In March 2018, Chinese leader Xi Jinping put an end to presidential term limits in China, thus opening up the possibility of him ruling for life, notes Dr. Juliette Genevaz, the China research fellow at the Institute for Strategic Research (IRSEM, Paris). He appeared all-powerful. Now, however, signs of political stress and internal tensions are emerging, she writes for War On The Rocks:
- Paradoxically, the concentration of power in the figure of Xi seems to be making it harder, not easier, to manage the growing tensions in Chinese society. In January, he convened an extraordinary meeting with provincial party leaders to warn against political turbulence. …
- Another source of tension within the party has to do with the economy. In 2018, China’s economic growth was the lowest it has been in 30 years. The government response to the 2008 financial crisis generated a 20 percent growth in debt between 2009 and 2015. …In March 2018, Premier Li Keqiang cited persisting financial risk as the first of three “critical battles” to be fought and won domestically.
- Finally, Xi has seen mixed results in his effort to crack down on mass protests, which grew steadily in number during the decade that preceded Xi’s rise to power in 2012. Protesters, demobilized soldiers, and Marxist students have all pointed out the party’s failings.
Those who look at big datasets on democracy around the world argue that regime survival is still far likelier than democratic transition in China, notes analyst Bruce Gilley. They are right…[but] The time to think about a tilt in the odds is before they shift, he writes in 30 Years After Tiananmen: The Young and the Restless, an article in the National Endowment for Democracy‘s Journal of Democracy:
The regime itself is aware of the need to prevent such a tilt. In 2013, it banned all mention of seven “dangerous” subjects that threatened to inspire prodemocratic agitation: civil society, human rights, universal values, freedom of the press, judicial independence, China’s new economic elites, and past blunders by the CCP.
As China’s growing power, ambitions, domestic repression and overseas aggression spur the defenders of the liberal international order to grow more active in defense of their interests and values, it appears likely that ideological competition will grow between the United States and China, says Scott W. Harold with The RAND Corporation’s Center for Asia-Pacific Policy.
In meeting the China challenge, the United States will need to continue to articulate a compelling set of ideals and support norms and institutions, which embody beliefs and values that other nations find more appealing than China’s offer of low-cost technology and debt-financing, he writes in Winning the ideological competition with China, an article for The Asan Forum.

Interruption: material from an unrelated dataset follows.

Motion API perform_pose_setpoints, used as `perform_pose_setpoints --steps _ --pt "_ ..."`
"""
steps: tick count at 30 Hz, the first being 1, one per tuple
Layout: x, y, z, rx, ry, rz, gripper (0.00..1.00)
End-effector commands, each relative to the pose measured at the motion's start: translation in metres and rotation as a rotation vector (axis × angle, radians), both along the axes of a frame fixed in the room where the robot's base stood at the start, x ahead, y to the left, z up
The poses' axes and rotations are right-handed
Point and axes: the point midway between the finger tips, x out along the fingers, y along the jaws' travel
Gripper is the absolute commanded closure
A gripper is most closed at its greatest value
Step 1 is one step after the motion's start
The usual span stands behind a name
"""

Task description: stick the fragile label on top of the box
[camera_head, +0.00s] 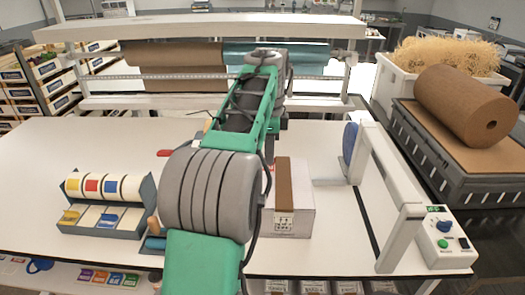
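A white box (302,195) stands on the table just right of my arm, closed, with a brown strip (284,178) along its top. Its front face bears a small printed mark with arrows. My arm covers its left side. A grey label dispenser (100,228) at the left of the table holds rolls with yellow, red and blue marks. Label tabs lie at its front, among them a yellow one (71,216). I cannot tell which label is the fragile one. My arm reaches over the middle of the table. My gripper is hidden behind the arm links.
A white machine frame (388,190) with a control box (443,243) stands right of the box. A rack with a brown paper roll (170,68) spans the back. Small items (154,235) lie beside the dispenser, partly behind my arm. The table's left back is clear.

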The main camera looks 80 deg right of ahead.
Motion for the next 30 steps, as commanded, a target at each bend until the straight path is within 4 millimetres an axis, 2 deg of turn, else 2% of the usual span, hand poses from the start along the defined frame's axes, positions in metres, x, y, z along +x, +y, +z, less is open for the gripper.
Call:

“This is not to say that the US can rely on ideology and ideals alone; you cannot beat something with nothing, nor offer hungry populations freedom from tyranny without also offering them pathways to development and security,” Harold adds. ‘But neither can the United States rely solely on material capabilities absent values in defending US interests.”
There may be ideological competition with Beijing but the notion of a “Clash of Civilizations” to describe U.S.-China relations has been widely and rightly derided, foreign policy expert Max Boot writes for The Washington Post:
- First, the United States has had competitors of color before. (Remember who bombed Pearl Harbor?)
- Second, China’s governing philosophy — Market Leninism — borrows from two Western thinkers, Adam Smith and V.I. Lenin.
- Third and most important, [the argument] echoes Beijing’s propaganda, and insults brave Chinese dissidents, by writing off human rights as a Western concept alien to the Middle Kingdom. Taiwan proves there is nothing un-Chinese about democracy.
None of the fault lines exposed above are new in the People’s Republic of China, adds Genevaz, who has published articles in The Journal of Contemporary China and China Information.
“However, the silencing of unorthodox voices within and outside the party, the discrepancy between central- and local-level economic management, and the disruptive effects of social protests are reaching new heights,” she observes. “Thus far, under Xi, the party has been successful at stifling organized opposition. But this success is a sign of its own decay, as it needs to employ increasingly coercive resources to remain in power.”